When You Hear the F-Word, Try Picking Up More Than One Meaning
People occasionally complain to me that so many today seem to lean on profanity rather than utilizing the other lexical resources at their disposal. “Why do they have to keep using that word over and over? What is that?” I was asked by someone of a certain age, for example, when I spoke at a gathering of academics last week.
We all can guess which word he meant — it starts with f — but I don’t hear it the way he does. It’s partly because we sometimes miss the richness of meaning in our profanity and partly because we tend to miss the richness of how we use the rest of our vocabulary. Our default sense of a word involves a single meaning: Even when a word such as “candle,” typically used as a noun, is used as a verb, it still means holding a candle or a light up to better see something. But so very many words are used in a wide range of meanings, and while idioms are part of that range, even they are only the beginning.

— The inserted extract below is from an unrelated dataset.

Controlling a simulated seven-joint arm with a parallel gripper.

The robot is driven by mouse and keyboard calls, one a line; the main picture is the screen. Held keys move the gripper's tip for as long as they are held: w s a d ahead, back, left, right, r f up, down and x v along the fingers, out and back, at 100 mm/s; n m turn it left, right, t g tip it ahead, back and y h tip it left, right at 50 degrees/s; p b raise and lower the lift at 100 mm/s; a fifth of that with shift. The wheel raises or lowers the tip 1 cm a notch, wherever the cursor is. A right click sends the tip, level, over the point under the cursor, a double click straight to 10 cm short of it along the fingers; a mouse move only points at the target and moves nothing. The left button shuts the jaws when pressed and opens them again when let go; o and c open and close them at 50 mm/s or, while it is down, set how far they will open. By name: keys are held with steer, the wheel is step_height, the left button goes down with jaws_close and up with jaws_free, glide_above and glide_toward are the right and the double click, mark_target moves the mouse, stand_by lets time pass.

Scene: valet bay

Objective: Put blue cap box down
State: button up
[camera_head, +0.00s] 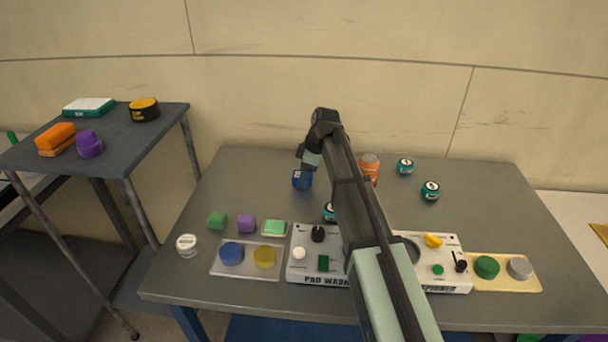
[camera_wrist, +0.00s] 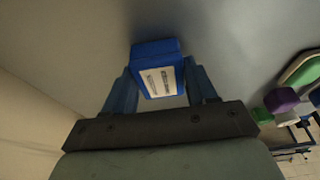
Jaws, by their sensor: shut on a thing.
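The blue cap box (camera_head: 302,182) shows at the end of my arm, over the back left part of the grey table. In the wrist view the blue cap box (camera_wrist: 157,62) sits between both fingers, with a white printed label facing the camera. My gripper (camera_head: 304,170) is shut on it, and in the wrist view my gripper (camera_wrist: 160,84) has one finger on each side of the box. I cannot tell whether the box touches the tabletop or hangs just above it.
The pad washer (camera_head: 304,268) lines the front. An orange can (camera_head: 370,167) and teal-banded tins (camera_head: 430,190) stand right.

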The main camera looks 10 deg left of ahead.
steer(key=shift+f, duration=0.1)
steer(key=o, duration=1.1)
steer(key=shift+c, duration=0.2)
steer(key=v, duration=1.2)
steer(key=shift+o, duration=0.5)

The morning before the event I spoke at, for example, I watched the new Blu-ray restoration of the first “A Star Is Born” film, from 1937. (Film fans should get a look; this is one of the major early Technicolor films, and it now looks splendid.) In one scene, Norman (played beautifully by Fredric March, whose purported membership in the Ku Klux Klan I took issue with last fall) playfully replies to ribbing from Esther (Janet Gaynor) with: “And don’t throw that up to me now.”